India as Healer of My Heart

Published August 1, 2010 Asheville Citizen Times

My dream had come true and I was back in India after 22 years. I was also in the middle of a divorce that seemed to threaten my very sanity. My initial purpose in taking this trip was to do a cultural anthropological study of India from 22 years ago to generate written work to help me begin a career as a cultural anthropologist and assist with the college students traveling with my former professor. Another part of me knew I was in India to rediscover myself and heal from all that I had endured the previous year. My life had completely disassembled itself before my eyes and I felt ungrounded and lost in my new life alone after 17 years of being a wife and mother.

At first India welcomed me and I felt her familiarity like a long awaited homecoming. Then I quickly went into cultural immersion and full confrontation with myself as India overtook me and pulled me in. The summer heat in Delhi was overwhelming as the monsoons had not come that year to give the usual break to the heat wave. Temperatures in the upper 90’s and nearly 100% humidity made walking about a struggle as I clutched a bandana in my hand to mop the sweat dripping into my eyes and felt my clothes plaster to my small body. As a woman who hardly even sweats during a hard workout at the gym, this was beyond anything I had ever experienced. I told myself I was having the ultimate ‘spa detox’ experience to give it a positive spin.

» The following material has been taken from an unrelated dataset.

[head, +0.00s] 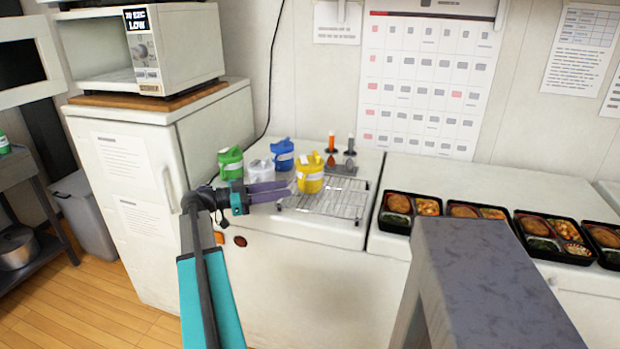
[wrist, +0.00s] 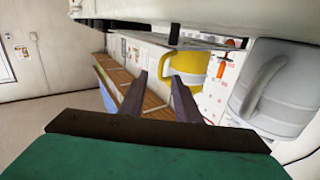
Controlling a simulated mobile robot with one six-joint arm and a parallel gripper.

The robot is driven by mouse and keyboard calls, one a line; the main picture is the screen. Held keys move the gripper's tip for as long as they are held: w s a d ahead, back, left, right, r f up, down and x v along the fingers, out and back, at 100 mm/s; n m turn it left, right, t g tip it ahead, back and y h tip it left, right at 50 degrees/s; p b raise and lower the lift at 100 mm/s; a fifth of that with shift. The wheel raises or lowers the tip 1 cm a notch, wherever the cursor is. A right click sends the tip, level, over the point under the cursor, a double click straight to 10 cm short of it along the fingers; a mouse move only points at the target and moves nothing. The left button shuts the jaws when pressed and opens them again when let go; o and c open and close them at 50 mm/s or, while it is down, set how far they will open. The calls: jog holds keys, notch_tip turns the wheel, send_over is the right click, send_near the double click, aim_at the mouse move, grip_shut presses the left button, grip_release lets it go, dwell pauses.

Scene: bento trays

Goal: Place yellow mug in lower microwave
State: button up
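The lower microwave (head: 190,48), labelled LOW, stands on a wooden board on the white fridge at upper left. Its door (head: 22,93) is swung open to the left.
A green mug (head: 230,163), a white mug (head: 260,171) and a blue mug (head: 283,155) stand close by on the left. The wire rack (head: 325,202) lies right of my gripper. Several bento trays (head: 396,213) line the right counter. A grey-topped block (head: 490,290) stands in front.

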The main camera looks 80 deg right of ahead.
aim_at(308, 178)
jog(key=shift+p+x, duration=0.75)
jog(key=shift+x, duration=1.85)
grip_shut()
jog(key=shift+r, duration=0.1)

One particular day, while out with some students in the group, my stress increased to where I felt completely out of my body. Men physically running over and into me, people staring at me intrusively while getting in my ‘American personal space’, sidestepping cow dung, navigating groping beggars, and numerous vehicles nearly smashing my toes had me wondering why I had come and what had I hoped to gain from being here. While I never felt threatened in India, in fact I felt physically safer here than in New York, my presence as a woman here took me to places of vulnerability. I knew I would have to acclimate and find my groove…adjust to the culture and pace, and my place in it as I had before. After all I was not here to be a tourist and cling to my comfortable American ways, I was here to immerse myself in culture, let it transform me and teach me about myself.

My inner prayer was for healing and transformation, to be able to detach from the pending divorce and be with myself in this magical, soul-stretching place. I had made a personal commitment to have as little contact with home as possible, even though I had a cell phone in case there was an emergency with my daughters during these 5 weeks. In those initial days, jet lagged, hot, and overwhelmed with my displacement, I was deeply tempted to text and call home to friends to anchor myself and elude this Indian reality. Instead, I held firm and did not run from myself and my emotions. The only way out of my discomfort was to live through it.

In Agra, 6 days into the trip, I found solace on a rooftop at sunset. With the Taj Mahal clearly visible, the red streaked sky all around, and the call to prayer echoing out over the city, I prayed and went deep within. Tears came to my eyes, goosebumps raised on my skin, as I asked for help and guidance. Feeling one with the Indian people while having my own spiritual practice as they were simultaneously having theirs brought me into deeper resonance and feeling at home. The quiet of this time and place soothed me deeply. With each breath, I went deeper within. The call I heard was to rely on Spirit inside of me rather than outer securities. In Spirit I would find comfort, grace, support and inspiration for the days and years ahead. Everything else could and would eventually pass away. The only real reliance I could have in this life was inside of me with Spirit. More tears came, as they always do when I hear a deep truth within. This knowing felt solid and more real than anything else. I left the rooftop that night feeling loved and held firmly by a force greater than myself, more clear about what I was looking to find inside of me, and faith that I would get all that I came for and more. I was back in love with India.